Begin Supplied records
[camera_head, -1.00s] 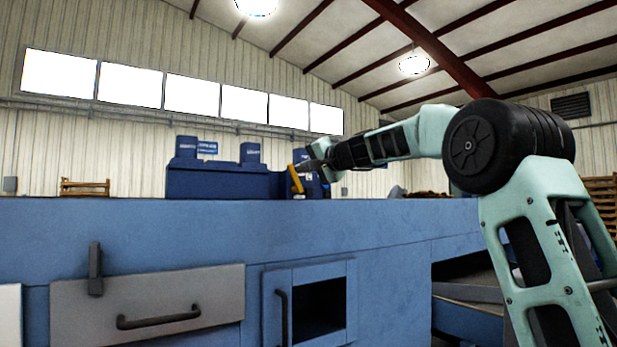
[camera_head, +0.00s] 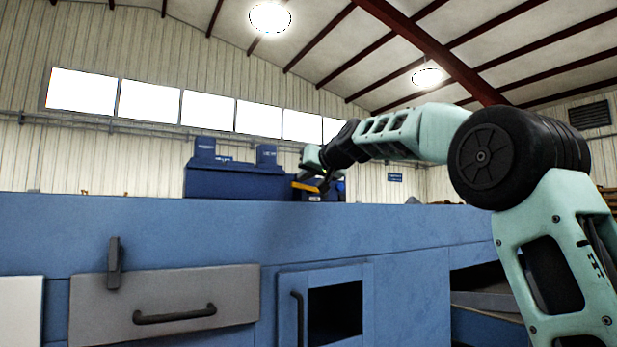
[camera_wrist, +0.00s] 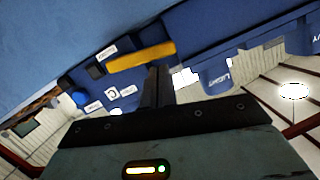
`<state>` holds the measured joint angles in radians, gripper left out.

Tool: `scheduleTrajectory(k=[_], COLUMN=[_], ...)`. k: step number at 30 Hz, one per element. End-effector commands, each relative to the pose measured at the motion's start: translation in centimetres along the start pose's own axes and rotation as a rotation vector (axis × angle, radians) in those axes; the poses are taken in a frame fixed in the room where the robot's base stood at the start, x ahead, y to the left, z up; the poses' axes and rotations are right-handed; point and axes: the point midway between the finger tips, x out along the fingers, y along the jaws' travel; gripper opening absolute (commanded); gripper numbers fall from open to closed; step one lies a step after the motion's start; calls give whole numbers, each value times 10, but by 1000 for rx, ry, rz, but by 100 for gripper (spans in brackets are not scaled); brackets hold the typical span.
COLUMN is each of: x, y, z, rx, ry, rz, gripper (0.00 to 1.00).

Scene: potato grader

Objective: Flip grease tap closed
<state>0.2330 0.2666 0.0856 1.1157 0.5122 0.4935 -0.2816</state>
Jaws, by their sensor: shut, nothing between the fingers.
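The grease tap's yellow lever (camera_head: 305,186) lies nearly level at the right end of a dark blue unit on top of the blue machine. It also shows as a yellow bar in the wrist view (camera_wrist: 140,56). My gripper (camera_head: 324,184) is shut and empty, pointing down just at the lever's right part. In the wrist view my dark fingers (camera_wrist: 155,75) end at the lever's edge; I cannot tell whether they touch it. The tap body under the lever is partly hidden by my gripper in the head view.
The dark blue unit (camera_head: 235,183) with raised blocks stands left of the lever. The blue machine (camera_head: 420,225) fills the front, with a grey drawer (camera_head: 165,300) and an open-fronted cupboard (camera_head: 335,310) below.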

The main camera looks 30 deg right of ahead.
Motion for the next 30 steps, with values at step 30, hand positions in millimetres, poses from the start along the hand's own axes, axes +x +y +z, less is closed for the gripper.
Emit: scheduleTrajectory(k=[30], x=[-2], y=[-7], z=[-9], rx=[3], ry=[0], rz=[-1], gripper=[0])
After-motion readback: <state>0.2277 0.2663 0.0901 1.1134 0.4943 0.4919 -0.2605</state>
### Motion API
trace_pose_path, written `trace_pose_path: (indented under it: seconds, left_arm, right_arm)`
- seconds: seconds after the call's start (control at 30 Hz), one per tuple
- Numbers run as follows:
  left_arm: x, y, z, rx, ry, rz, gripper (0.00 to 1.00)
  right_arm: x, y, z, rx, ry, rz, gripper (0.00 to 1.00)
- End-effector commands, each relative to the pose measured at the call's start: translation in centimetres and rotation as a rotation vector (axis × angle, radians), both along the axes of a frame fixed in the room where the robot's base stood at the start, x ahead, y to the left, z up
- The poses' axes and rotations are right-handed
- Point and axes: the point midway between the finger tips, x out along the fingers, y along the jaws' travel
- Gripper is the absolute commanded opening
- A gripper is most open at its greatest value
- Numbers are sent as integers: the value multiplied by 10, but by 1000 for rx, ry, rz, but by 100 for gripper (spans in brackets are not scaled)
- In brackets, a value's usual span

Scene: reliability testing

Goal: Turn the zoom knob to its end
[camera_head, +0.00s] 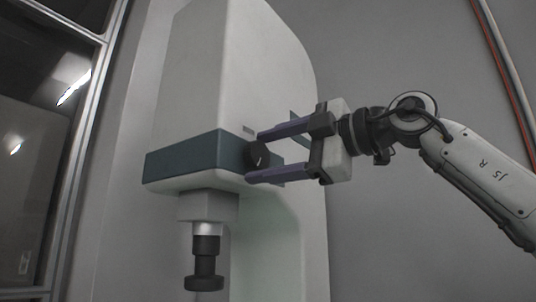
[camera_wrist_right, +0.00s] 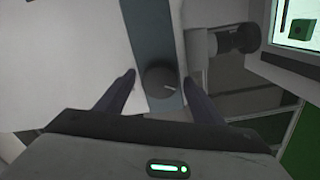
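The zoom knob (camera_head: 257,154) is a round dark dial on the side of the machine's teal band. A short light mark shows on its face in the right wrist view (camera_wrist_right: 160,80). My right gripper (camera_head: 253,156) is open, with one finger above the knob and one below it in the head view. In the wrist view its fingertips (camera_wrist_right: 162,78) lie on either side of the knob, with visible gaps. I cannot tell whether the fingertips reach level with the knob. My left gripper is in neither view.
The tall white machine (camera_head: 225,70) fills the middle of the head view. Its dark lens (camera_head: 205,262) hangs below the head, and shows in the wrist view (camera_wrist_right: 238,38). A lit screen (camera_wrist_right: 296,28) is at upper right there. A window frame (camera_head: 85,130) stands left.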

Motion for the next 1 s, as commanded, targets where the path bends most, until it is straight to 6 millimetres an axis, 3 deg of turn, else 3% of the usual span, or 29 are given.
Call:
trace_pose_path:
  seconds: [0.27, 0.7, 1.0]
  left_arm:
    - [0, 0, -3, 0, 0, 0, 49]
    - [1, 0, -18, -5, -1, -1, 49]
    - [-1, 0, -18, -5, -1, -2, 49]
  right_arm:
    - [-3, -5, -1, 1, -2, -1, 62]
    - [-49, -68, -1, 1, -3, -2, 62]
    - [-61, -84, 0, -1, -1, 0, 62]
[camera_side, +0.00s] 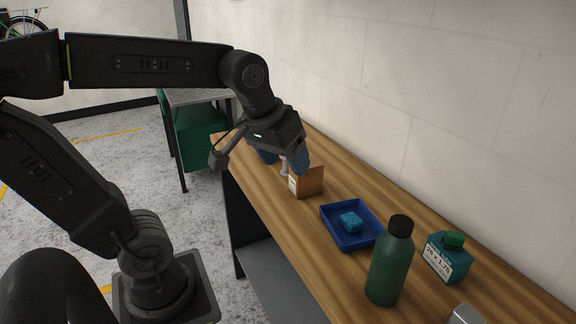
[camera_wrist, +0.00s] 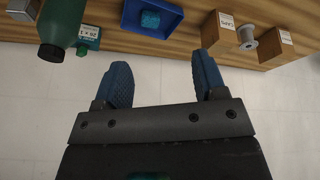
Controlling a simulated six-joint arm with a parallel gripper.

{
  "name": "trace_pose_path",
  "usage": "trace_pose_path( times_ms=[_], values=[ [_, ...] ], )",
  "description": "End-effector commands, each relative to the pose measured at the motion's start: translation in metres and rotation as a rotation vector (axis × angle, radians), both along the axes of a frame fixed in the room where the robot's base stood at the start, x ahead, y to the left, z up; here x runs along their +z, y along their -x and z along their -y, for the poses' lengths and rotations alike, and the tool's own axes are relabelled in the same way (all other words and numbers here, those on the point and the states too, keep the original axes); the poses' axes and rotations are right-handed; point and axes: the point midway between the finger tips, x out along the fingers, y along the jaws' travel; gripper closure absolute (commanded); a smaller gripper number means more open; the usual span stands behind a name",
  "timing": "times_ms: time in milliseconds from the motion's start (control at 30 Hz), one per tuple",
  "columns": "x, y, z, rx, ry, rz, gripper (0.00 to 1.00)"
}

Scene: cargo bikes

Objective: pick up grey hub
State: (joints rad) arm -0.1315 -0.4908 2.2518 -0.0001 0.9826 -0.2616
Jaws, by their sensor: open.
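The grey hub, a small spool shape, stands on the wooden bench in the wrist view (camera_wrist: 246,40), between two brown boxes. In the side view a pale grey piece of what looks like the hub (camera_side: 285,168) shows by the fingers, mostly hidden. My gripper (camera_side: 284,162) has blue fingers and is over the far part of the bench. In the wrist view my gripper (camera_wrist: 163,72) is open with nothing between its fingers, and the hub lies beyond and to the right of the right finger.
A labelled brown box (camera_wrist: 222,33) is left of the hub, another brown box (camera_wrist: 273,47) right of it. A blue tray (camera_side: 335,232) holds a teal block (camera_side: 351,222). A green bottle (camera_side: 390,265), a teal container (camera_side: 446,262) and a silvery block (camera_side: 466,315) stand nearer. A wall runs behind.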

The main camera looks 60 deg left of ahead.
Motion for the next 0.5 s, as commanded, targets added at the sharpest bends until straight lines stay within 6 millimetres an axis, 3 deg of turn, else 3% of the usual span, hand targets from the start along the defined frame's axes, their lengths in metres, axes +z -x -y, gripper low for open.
End Supplied records
**Work to do**
Your task is to reproduce exactly the lines from the start of the data above through the line containing "gripper left out.", leaving every picture out.

**Answer for the task**
[camera_head, -1.00s] 
[camera_head, +0.00s] 
[camera_wrist, +0.00s] 
`<state>` holds the measured joint angles in radians, gripper left out.

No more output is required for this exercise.